NASA's New Orion Spacecraft Test Flight

2019-03-20 84

Exploration Mission-1 (EM-1) will be the first integrated flight test of NASA’s Deep Space Exploration Systems: the Orion spacecraft, Space Launch System (SLS) rocket, with the newly upgraded Exploration Ground Systems at Kennedy Space Center in Cape Canaveral, Florida. The primary operations goal of the mission is to assure a safe crew module entry, descent, splashdown, and recovery. In addition to sending Orion on its journey around the Moon, SLS will carry 13 small satellites that will perform their own science and technology investigations. The first in a series of increasingly complex missions, EM-1 will provide a foundation for human deep space exploration and demonstrate our commitment and capability to extend human existence to the Moon and beyond prior to the first flight with crew on Exploration Mission-2.

Exploration Mission-1 is foundational to the space economy, fueling new industries and technologies, supporting job growth, and furthering the demand for a highly skilled work force. Men and women in all fifty states are hard at work building the Deep Space Exploration Systems to support missions to deep space. NASA prime contractors, Aerojet Rocketdyne, Boeing, Jacobs, Lockheed Martin, and Northrop Grumman currently have over 3,200 suppliers contributing to the milestone achievement that heralds the success of America’s human spaceflight program.

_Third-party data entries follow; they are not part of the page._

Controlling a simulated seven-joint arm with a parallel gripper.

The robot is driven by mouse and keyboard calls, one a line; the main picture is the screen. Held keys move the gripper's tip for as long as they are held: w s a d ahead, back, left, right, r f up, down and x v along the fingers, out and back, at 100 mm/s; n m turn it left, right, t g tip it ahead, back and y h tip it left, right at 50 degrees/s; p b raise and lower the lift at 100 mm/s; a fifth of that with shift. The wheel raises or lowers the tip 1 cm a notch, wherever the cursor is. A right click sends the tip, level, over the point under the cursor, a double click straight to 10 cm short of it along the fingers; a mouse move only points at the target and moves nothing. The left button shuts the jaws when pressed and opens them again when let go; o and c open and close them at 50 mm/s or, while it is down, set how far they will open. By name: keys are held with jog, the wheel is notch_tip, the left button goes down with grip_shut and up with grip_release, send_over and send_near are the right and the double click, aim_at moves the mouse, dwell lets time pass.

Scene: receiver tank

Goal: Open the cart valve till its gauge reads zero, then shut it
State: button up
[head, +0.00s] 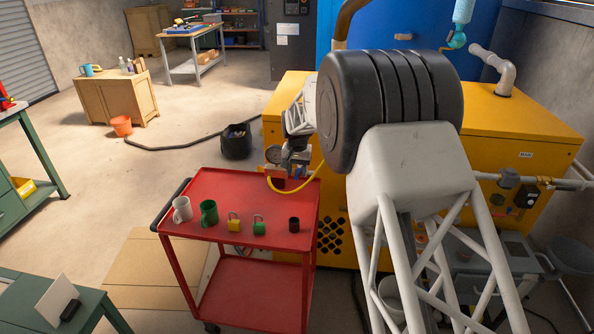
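The red cart (245,195) stands in the middle of the head view. A round pale gauge (273,154) stands at the cart's back right corner, too small to read. A yellow hose (297,187) runs from the fittings below it to the right. My gripper (290,160) is at these fittings, just right of the gauge, at the end of my white lattice arm. Its fingers are small and dark against the fittings, so I cannot tell whether they touch or grip the valve. The valve handle cannot be made out.
On the cart top are a white mug (182,210), a green mug (209,213), a yellow padlock (234,223), a green padlock (259,226) and a dark cup (294,225). A yellow machine (520,125) stands behind. A black bucket (236,143) is on the floor.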

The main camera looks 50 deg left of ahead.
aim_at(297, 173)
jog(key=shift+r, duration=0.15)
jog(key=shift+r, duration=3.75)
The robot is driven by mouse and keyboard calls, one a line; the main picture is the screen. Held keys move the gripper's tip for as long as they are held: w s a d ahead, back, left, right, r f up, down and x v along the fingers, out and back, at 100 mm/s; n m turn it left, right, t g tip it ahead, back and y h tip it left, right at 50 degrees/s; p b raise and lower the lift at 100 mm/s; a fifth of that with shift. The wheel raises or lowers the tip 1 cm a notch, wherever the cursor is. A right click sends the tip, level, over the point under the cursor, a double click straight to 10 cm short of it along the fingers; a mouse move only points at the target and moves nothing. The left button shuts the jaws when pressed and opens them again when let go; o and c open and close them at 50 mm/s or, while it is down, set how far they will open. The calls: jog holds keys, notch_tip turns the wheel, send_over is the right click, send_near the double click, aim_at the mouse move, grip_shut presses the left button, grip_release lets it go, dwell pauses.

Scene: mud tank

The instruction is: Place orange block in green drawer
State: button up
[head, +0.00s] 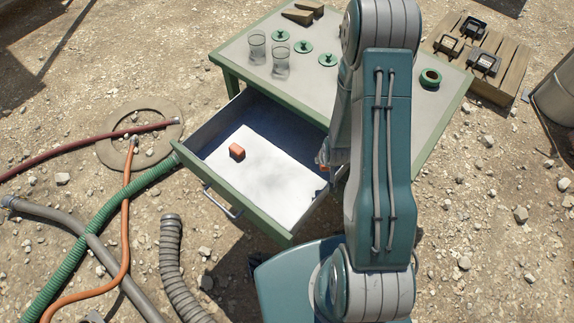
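The orange block (237,151) lies on the pale bottom of the green drawer (232,199), towards its left side. The drawer is pulled out from the green-framed table (426,122) and stands wide open. My arm rises in front of the table and covers the drawer's right end. Only a small part of my gripper (322,177) shows past the arm's left edge, over the right part of the drawer. It is apart from the block, to its right. Its fingers are mostly hidden, so I cannot tell whether they are open.
Two clear glasses (257,47) and several green-handled discs (303,46) stand on the tabletop, with a green ring (430,78) at right. Brown wedges (298,15) lie at the back. Hoses (110,238) cross the stony ground at left. A wooden pallet (490,60) and metal drum (556,92) are at right.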

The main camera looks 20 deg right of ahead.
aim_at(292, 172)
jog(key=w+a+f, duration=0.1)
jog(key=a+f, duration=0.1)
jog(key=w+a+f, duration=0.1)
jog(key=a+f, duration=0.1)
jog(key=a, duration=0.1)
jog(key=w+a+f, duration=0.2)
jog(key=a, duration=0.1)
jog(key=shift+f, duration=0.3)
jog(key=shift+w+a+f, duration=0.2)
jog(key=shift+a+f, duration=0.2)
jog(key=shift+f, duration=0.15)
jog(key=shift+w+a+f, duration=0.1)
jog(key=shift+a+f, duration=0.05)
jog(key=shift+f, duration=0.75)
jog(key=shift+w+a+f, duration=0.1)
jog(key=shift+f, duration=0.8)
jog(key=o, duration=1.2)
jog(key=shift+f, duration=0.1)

America’s Rocket for Deep Space Exploration - Space Launch System (SLS) - NASA’s Space Launch System, or SLS, is an advanced launch vehicle that provides the foundation for human exploration beyond Earth’s orbit. With its unprecedented power and capabilities, SLS is the only rocket that can send Orion, astronauts and large cargo to the Moon on a single mission. Offering more payload mass, volume capability and energy to speed missions through space than any current launch vehicle, SLS is designed to be flexible and evolvable and will open new possibilities for payloads, including robotic scientific missions to places like the Moon, Mars, Saturn and Jupiter.

The Power to Explore Beyond Earth’s Orbit

To fill America’s future needs for deep space missions, SLS will evolve into increasingly more powerful configurations. SLS is designed for deep space missions and will send Orion or other cargo to the Moon, which is nearly 1,000 times farther than where the space station resides in low-Earth orbit. The rocket will provide the power to help Orion reach a speed of at least 24,500 mph needed to break out of low-Earth orbit and travel to the Moon. That is about 7,000 mph faster than the space station travels around Earth.